Excerpt from a dataset:
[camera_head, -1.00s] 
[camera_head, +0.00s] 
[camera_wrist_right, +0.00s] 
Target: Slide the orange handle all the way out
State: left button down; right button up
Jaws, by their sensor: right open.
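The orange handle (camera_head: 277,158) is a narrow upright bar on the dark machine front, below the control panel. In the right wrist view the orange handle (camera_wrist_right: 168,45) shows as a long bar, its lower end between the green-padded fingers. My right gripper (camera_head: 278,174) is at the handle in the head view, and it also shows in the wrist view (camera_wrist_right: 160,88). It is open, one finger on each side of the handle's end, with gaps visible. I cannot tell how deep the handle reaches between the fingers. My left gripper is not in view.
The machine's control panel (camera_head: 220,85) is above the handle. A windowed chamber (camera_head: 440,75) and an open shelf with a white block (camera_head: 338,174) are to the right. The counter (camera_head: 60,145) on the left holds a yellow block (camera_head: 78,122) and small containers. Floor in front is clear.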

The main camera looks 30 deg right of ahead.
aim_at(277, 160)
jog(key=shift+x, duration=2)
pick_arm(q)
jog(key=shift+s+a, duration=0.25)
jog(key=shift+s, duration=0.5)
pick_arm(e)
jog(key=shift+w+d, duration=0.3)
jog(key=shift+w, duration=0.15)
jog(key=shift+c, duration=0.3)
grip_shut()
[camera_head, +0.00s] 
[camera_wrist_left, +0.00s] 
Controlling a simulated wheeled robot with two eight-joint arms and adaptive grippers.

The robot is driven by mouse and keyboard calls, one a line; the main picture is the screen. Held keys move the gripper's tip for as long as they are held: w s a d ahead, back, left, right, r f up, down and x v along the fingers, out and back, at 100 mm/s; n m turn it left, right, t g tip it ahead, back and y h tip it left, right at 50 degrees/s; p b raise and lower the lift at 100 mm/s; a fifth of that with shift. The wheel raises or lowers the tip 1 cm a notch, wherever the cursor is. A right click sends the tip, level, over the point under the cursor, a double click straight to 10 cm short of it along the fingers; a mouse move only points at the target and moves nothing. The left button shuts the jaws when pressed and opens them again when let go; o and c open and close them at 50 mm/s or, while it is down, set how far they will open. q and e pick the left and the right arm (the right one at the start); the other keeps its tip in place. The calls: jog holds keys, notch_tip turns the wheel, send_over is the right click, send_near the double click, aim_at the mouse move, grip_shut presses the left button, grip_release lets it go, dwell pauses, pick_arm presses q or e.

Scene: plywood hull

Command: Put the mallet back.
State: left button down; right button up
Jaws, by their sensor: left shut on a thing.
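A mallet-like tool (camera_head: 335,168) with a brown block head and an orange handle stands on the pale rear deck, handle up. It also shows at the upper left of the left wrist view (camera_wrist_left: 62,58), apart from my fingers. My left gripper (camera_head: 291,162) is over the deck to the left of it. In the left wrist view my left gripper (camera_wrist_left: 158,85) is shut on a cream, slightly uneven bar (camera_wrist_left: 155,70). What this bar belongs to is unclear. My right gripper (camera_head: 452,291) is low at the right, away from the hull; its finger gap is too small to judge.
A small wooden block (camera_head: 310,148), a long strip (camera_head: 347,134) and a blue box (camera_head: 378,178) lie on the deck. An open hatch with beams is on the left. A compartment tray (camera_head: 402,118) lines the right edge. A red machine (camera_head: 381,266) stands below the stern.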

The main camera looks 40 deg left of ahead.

• EXERCISE OBJECTIVE: Using the data above, reproduce every line exactly.

• EXERCISE OUTPUT:
[camera_head, -1.00s] 
[camera_head, +0.00s] 
[camera_wrist_right, +0.00s] 
Target: Slide the orange handle all the way out
State: left button down; right button up
Jaws, by their sensor: right open.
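The orange handle (camera_head: 277,158) is a narrow upright bar on the dark machine front, below the control panel. In the right wrist view the orange handle (camera_wrist_right: 168,45) shows as a long bar, its lower end between the green-padded fingers. My right gripper (camera_head: 278,174) is at the handle in the head view, and it also shows in the wrist view (camera_wrist_right: 160,88). It is open, one finger on each side of the handle's end, with gaps visible. I cannot tell how deep the handle reaches between the fingers. My left gripper is not in view.
The machine's control panel (camera_head: 220,85) is above the handle. A windowed chamber (camera_head: 440,75) and an open shelf with a white block (camera_head: 338,174) are to the right. The counter (camera_head: 60,145) on the left holds a yellow block (camera_head: 78,122) and small containers. Floor in front is clear.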

The main camera looks 30 deg right of ahead.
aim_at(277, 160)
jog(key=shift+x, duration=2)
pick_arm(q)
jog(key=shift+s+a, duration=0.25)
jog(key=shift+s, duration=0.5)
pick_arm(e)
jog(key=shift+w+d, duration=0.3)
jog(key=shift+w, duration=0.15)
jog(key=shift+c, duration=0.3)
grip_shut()
[camera_head, +0.00s] 
[camera_wrist_left, +0.00s] 
Controlling a simulated wheeled robot with two eight-joint arms and adaptive grippers.

The robot is driven by mouse and keyboard calls, one a line; the main picture is the screen. Held keys move the gripper's tip for as long as they are held: w s a d ahead, back, left, right, r f up, down and x v along the fingers, out and back, at 100 mm/s; n m turn it left, right, t g tip it ahead, back and y h tip it left, right at 50 degrees/s; p b raise and lower the lift at 100 mm/s; a fifth of that with shift. The wheel raises or lowers the tip 1 cm a notch, wherever the cursor is. A right click sends the tip, level, over the point under the cursor, a double click straight to 10 cm short of it along the fingers; a mouse move only points at the target and moves nothing. The left button shuts the jaws when pressed and opens them again when let go; o and c open and close them at 50 mm/s or, while it is down, set how far they will open. q and e pick the left and the right arm (the right one at the start); the other keeps its tip in place. The calls: jog holds keys, notch_tip turns the wheel, send_over is the right click, send_near the double click, aim_at the mouse move, grip_shut presses the left button, grip_release lets it go, dwell pauses, pick_arm presses q or e.

Scene: plywood hull

Command: Put the mallet back.
State: left button down; right button up
Jaws, by their sensor: left shut on a thing.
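A mallet-like tool (camera_head: 335,168) with a brown block head and an orange handle stands on the pale rear deck, handle up. It also shows at the upper left of the left wrist view (camera_wrist_left: 62,58), apart from my fingers. My left gripper (camera_head: 291,162) is over the deck to the left of it. In the left wrist view my left gripper (camera_wrist_left: 158,85) is shut on a cream, slightly uneven bar (camera_wrist_left: 155,70). What this bar belongs to is unclear. My right gripper (camera_head: 452,291) is low at the right, away from the hull; its finger gap is too small to judge.
A small wooden block (camera_head: 310,148), a long strip (camera_head: 347,134) and a blue box (camera_head: 378,178) lie on the deck. An open hatch with beams is on the left. A compartment tray (camera_head: 402,118) lines the right edge. A red machine (camera_head: 381,266) stands below the stern.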

The main camera looks 40 deg left of ahead.

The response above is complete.